[ 
https://issues.apache.org/jira/browse/HDFS-959?page=com.atlassian.jira.plugin.system.issuetabpanels:comment-tabpanel&focusedCommentId=12831543#action_12831543
 ] 

Todd Lipcon commented on HDFS-959:
----------------------------------

bq. 2.1: Concurrency of Disk Writes: Check sum verification and writing data to 
disk can be moved to a separate thread ("Disk Write Thread"). This will allow 
the existing "network thread" to trigger faster acks to the DFSClient.

I don't quite like this. In my mind, the ack signifies that the packet has been 
successfully written. This optimization you've described should only affect 
latency, not throughput. The writer already establishes a pipeline of unacked 
writes, so the latency improvement shouldn't change throughput.

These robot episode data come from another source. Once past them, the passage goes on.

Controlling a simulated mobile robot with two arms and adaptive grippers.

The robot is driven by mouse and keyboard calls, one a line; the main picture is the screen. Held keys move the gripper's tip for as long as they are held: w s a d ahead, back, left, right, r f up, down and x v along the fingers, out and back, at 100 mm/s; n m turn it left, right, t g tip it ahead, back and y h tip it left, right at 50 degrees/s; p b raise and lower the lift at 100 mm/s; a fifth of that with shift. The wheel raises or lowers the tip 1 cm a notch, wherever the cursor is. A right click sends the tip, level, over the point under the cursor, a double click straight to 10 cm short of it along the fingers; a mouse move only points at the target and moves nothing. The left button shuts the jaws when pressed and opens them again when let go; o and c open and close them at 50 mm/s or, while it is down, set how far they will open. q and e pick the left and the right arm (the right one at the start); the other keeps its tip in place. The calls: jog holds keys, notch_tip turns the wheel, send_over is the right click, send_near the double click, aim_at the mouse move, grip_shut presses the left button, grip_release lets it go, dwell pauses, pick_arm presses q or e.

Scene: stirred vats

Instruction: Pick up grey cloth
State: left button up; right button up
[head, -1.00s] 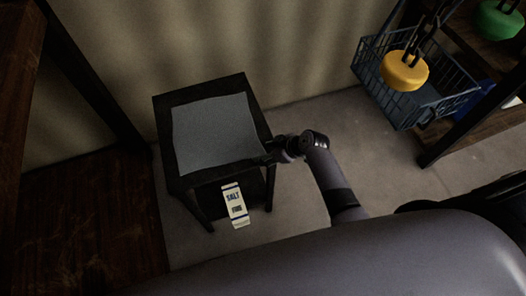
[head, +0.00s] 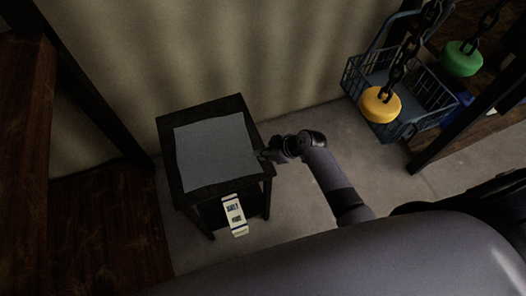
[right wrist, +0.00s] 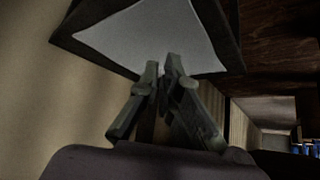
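The grey cloth (head: 215,152) lies spread flat over the top of a small dark side table (head: 167,155). It also shows in the right wrist view (right wrist: 150,35), pale on the dark tabletop. My right gripper (head: 264,156) is at the cloth's right edge, at the side of the table. In the right wrist view its two fingertips (right wrist: 164,66) are close together at the cloth's edge, with a narrow gap between them. I cannot tell whether cloth is between them. My left gripper is not in view.
A salt box (head: 235,215) leans at the table's front. A blue wire basket (head: 408,128) is at the upper right, near hanging yellow (head: 380,104) and green (head: 461,58) weights on chains. A dark wooden surface (head: 90,225) is at the left. Concrete floor lies right of the table.

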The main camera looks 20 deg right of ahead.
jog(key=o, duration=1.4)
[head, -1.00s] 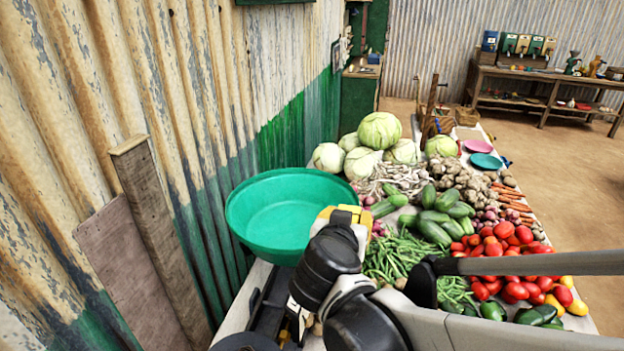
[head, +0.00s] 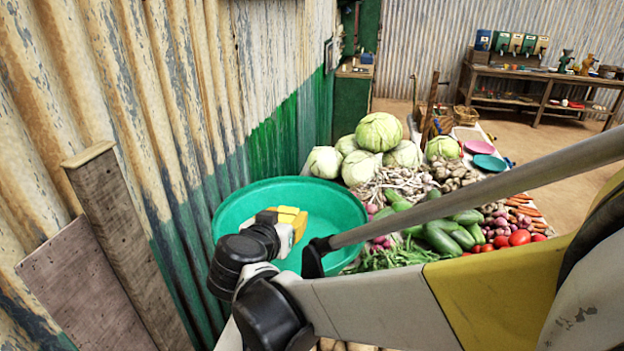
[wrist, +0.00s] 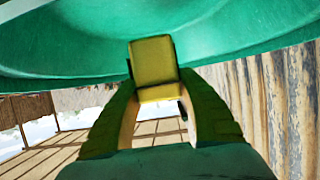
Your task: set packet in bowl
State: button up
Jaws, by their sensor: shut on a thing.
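The bowl is a wide green basin (head: 335,205) at the left end of the produce table, beside the corrugated wall. It also fills the top of the wrist view (wrist: 60,45). My gripper (head: 283,219) is over the bowl in the head view. In the wrist view my gripper (wrist: 156,98) has its two fingers closed on a small yellow packet (wrist: 152,62), with the bowl's green surface behind it. In the head view, the packet and the yellow fingers are hard to tell apart. Whether the packet touches the bowl cannot be told.
Cabbages (head: 380,132) stand behind the bowl. Garlic, cucumbers (head: 441,238), green beans and tomatoes (head: 520,238) lie to its right. My arm crosses over the produce. The corrugated wall (head: 190,120) is close on the left, with planks (head: 125,240) leaning on it.

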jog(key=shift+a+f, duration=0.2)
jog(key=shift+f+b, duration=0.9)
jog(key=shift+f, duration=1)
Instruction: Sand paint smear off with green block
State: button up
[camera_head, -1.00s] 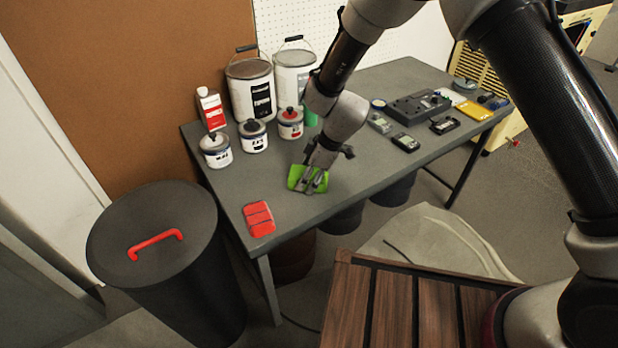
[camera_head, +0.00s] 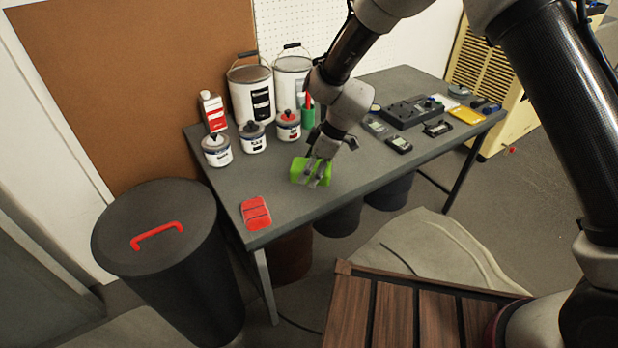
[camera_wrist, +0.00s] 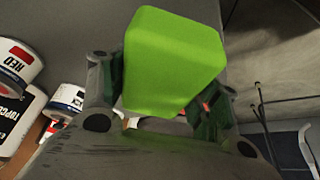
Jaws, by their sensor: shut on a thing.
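My gripper (camera_head: 318,178) is shut on a bright green block (camera_head: 300,168) over the front middle of the grey table. In the wrist view the green block (camera_wrist: 172,60) fills the space between the two fingers of my gripper (camera_wrist: 162,98). Whether the block touches the tabletop or hangs just above it, I cannot tell. A red block (camera_head: 256,213) lies on the table to the left, near the front corner. I cannot make out a paint smear in either view.
The table (camera_head: 225,185) has small paint cans (camera_head: 252,137), large buckets (camera_head: 252,92) and a red-and-white bottle (camera_head: 213,112) at its back left. Electronics (camera_head: 408,112) cover its right side. A dark bin (camera_head: 175,270) stands left. The front strip around the red block is clear.

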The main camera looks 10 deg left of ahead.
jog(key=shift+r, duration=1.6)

However, it 
does make sense for the DN to forward the packet downstream concurrently while 
writing to disk, so long as the disk write blocks the ack back down the 
pipeline.

The fact that you're seeing a 15-20% gain here suprises me. Maybe that 
indicates that our MAX_PACKETS value is too low. We currently allow 80 packets 
(~ 5MB) worth of unacked data. I can see where this would be too low - 5MB / 
(150MB/sec) = 33ms. Given write latencies and even context switching can really 
add up on a heavily loaded system, this might be too small of a window.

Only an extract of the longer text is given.